Auch nach seiner Pensionierung im Jahr 2007 setzte Jörn Thiede seine Aktivitäten in der internationalen Zusammenarbeit und der Unterstützung von Nachwuchswissenschaftler*innen fort, zunächst von 2008-2011 als Professor für „Geologie und Klima“ am dänischen Geozentrum in Kopenhagen, dann mit der Verleihung des „Megagrant“ des russischen Ministeriums für Bildung und Forschung und der Kathedra für Paläoklimaforschung in Russland seit 2010.

Jörn Thiede erhielt viele Auszeichnungen als Anerkennung seiner wissenschaftlichen Leistungen, unter anderem den Gottfried Wilhelm Leibniz-Preis der DFG (1988), das Verdienstkreuz am Bande des Verdienstordens der Bundesrepublik Deutschland (1995), die Ehrenbürgerschaft der Stadt Bremerhaven (2010) sowie den Internationalen Willy-Brandt-Preis (2011). Unter den internationalen Auszeichnungen hervorzuheben sind die Murchinson-Medaille der Geological Society (London), der Grand Prix d'Océanographie der Fondation Rainier III de Monaco, der Chevalier de l'ordre national du Mérite, Frankreich sowie der Honorary Fellow der EUG und die Ehrendoktorwürde der Universität Göteburg, Schweden sowie der Staatlichen Universität St. Petersburg. Ab 1991 wirkte Jörn Thiede als Mitglied der Akademie der Wissenschaften und Literatur Mainz, ab 2004 auch bei ACATECH und ab 2007 bei der Nationalakademie Leopoldina.

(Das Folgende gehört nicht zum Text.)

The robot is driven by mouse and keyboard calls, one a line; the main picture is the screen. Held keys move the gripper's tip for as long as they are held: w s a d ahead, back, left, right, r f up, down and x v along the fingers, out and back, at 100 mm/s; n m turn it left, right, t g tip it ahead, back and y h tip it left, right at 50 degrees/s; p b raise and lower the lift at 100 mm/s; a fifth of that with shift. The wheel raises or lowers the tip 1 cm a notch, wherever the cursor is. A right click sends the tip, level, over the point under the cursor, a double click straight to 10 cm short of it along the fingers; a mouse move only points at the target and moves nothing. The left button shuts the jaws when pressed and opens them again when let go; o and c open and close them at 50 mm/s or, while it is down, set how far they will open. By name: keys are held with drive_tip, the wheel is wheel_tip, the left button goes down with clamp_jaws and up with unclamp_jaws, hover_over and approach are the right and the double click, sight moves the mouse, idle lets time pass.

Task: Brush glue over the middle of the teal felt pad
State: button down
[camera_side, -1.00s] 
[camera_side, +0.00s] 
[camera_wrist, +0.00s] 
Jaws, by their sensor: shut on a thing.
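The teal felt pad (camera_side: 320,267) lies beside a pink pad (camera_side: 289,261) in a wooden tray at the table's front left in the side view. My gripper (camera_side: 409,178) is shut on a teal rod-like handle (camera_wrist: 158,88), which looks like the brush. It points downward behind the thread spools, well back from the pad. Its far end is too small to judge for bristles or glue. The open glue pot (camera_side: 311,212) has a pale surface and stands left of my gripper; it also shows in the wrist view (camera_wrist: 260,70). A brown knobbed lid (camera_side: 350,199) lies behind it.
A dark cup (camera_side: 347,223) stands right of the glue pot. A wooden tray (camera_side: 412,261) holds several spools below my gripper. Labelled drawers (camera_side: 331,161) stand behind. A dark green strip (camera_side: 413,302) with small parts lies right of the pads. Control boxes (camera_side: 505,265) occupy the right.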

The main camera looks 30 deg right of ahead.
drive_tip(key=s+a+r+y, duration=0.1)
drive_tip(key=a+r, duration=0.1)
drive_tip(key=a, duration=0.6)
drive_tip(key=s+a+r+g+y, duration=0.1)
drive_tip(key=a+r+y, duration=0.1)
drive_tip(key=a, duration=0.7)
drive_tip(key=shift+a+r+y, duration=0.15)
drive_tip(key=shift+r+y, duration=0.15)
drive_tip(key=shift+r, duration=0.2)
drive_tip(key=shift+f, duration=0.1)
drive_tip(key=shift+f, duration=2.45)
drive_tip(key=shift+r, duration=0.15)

Er war Mitglied der Königlich-Norwegischen Akademie der Wissenschaften, der Akademie der Naturwissenschaften - Russische Föderation, der Russischen Akademie der Wissenschaften (RAS), der Königlich-Dänischen Akademie der Wissenschaften, und der Academia Europaea.

Das unermüdliche, fröhliche und ambitionierte Wirken von Jörn Thiede an unseren Standorten und für die Erdsystemwissenschaften weltweit sowie sein zukunftsgewandter Expeditionsgeist sind und bleiben uns eine Inspiration. Wir trauern mit seiner Familie und allen, die ihm verbunden waren und sein Werk schätzen.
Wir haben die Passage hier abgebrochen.